§ **WRITTEN PROBLEM**
Repeat the lines that follow, leaving nothing out.

§ **SUPPLIED ENTRIES**

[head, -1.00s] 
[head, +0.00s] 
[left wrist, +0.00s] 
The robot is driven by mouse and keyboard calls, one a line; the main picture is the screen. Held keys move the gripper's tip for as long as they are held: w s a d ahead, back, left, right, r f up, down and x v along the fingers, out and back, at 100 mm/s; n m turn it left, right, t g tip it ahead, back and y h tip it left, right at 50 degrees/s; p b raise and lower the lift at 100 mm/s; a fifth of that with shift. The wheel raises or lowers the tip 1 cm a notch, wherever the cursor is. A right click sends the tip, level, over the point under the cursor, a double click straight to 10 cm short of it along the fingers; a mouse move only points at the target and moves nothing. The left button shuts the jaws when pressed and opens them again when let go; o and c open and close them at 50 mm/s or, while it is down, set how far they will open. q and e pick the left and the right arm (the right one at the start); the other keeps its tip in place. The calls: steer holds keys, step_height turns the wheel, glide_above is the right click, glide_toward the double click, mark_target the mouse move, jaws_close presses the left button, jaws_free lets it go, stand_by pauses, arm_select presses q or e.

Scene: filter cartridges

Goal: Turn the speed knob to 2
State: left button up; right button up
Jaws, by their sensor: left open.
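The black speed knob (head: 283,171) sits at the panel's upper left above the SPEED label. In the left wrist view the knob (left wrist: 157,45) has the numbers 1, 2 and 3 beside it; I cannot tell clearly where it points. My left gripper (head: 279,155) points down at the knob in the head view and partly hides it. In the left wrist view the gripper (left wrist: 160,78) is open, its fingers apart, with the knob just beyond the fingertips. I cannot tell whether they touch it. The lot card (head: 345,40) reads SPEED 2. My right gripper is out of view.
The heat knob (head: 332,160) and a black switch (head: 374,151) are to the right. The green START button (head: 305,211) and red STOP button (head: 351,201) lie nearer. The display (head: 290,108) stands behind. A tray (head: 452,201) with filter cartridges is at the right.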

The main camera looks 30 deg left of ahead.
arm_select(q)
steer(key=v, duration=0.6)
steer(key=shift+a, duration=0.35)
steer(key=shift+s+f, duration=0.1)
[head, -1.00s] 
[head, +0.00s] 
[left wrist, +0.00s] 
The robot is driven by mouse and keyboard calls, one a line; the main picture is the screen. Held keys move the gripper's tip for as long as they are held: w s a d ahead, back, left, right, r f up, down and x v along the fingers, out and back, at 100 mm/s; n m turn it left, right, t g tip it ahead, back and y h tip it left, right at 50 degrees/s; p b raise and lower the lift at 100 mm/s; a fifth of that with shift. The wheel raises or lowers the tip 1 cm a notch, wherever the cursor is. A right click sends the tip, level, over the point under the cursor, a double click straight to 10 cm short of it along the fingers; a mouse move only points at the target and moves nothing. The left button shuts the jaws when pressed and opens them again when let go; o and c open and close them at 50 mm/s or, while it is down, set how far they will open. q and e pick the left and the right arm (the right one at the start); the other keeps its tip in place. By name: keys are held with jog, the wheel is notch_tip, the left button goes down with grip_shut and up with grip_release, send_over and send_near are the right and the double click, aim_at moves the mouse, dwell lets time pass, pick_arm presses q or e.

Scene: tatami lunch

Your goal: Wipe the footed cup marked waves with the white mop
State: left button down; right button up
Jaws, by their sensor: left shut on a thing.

§ **WRITTEN RESPONSE**
[head, -1.00s] 
[head, +0.00s] 
[left wrist, +0.00s] 
The robot is driven by mouse and keyboard calls, one a line; the main picture is the screen. Held keys move the gripper's tip for as long as they are held: w s a d ahead, back, left, right, r f up, down and x v along the fingers, out and back, at 100 mm/s; n m turn it left, right, t g tip it ahead, back and y h tip it left, right at 50 degrees/s; p b raise and lower the lift at 100 mm/s; a fifth of that with shift. The wheel raises or lowers the tip 1 cm a notch, wherever the cursor is. A right click sends the tip, level, over the point under the cursor, a double click straight to 10 cm short of it along the fingers; a mouse move only points at the target and moves nothing. The left button shuts the jaws when pressed and opens them again when let go; o and c open and close them at 50 mm/s or, while it is down, set how far they will open. q and e pick the left and the right arm (the right one at the start); the other keeps its tip in place. The calls: steer holds keys, step_height turns the wheel, glide_above is the right click, glide_toward the double click, mark_target the mouse move, jaws_close presses the left button, jaws_free lets it go, stand_by pauses, arm_select presses q or e.

Scene: filter cartridges

Goal: Turn the speed knob to 2
State: left button up; right button up
Jaws, by their sensor: left open.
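The black speed knob (head: 283,171) sits at the panel's upper left above the SPEED label. In the left wrist view the knob (left wrist: 157,45) has the numbers 1, 2 and 3 beside it; I cannot tell clearly where it points. My left gripper (head: 279,155) points down at the knob in the head view and partly hides it. In the left wrist view the gripper (left wrist: 160,78) is open, its fingers apart, with the knob just beyond the fingertips. I cannot tell whether they touch it. The lot card (head: 345,40) reads SPEED 2. My right gripper is out of view.
The heat knob (head: 332,160) and a black switch (head: 374,151) are to the right. The green START button (head: 305,211) and red STOP button (head: 351,201) lie nearer. The display (head: 290,108) stands behind. A tray (head: 452,201) with filter cartridges is at the right.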

The main camera looks 30 deg left of ahead.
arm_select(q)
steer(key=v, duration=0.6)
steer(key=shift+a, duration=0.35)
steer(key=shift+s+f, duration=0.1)
[head, -1.00s] 
[head, +0.00s] 
[left wrist, +0.00s] 
The robot is driven by mouse and keyboard calls, one a line; the main picture is the screen. Held keys move the gripper's tip for as long as they are held: w s a d ahead, back, left, right, r f up, down and x v along the fingers, out and back, at 100 mm/s; n m turn it left, right, t g tip it ahead, back and y h tip it left, right at 50 degrees/s; p b raise and lower the lift at 100 mm/s; a fifth of that with shift. The wheel raises or lowers the tip 1 cm a notch, wherever the cursor is. A right click sends the tip, level, over the point under the cursor, a double click straight to 10 cm short of it along the fingers; a mouse move only points at the target and moves nothing. The left button shuts the jaws when pressed and opens them again when let go; o and c open and close them at 50 mm/s or, while it is down, set how far they will open. q and e pick the left and the right arm (the right one at the start); the other keeps its tip in place. By name: keys are held with jog, the wheel is notch_tip, the left button goes down with grip_shut and up with grip_release, send_over and send_near are the right and the double click, aim_at moves the mouse, dwell lets time pass, pick_arm presses q or e.

Scene: tatami lunch

Your goal: Wipe the footed cup marked waves with the white mop
State: left button down; right button up
Jaws, by their sensor: left shut on a thing.

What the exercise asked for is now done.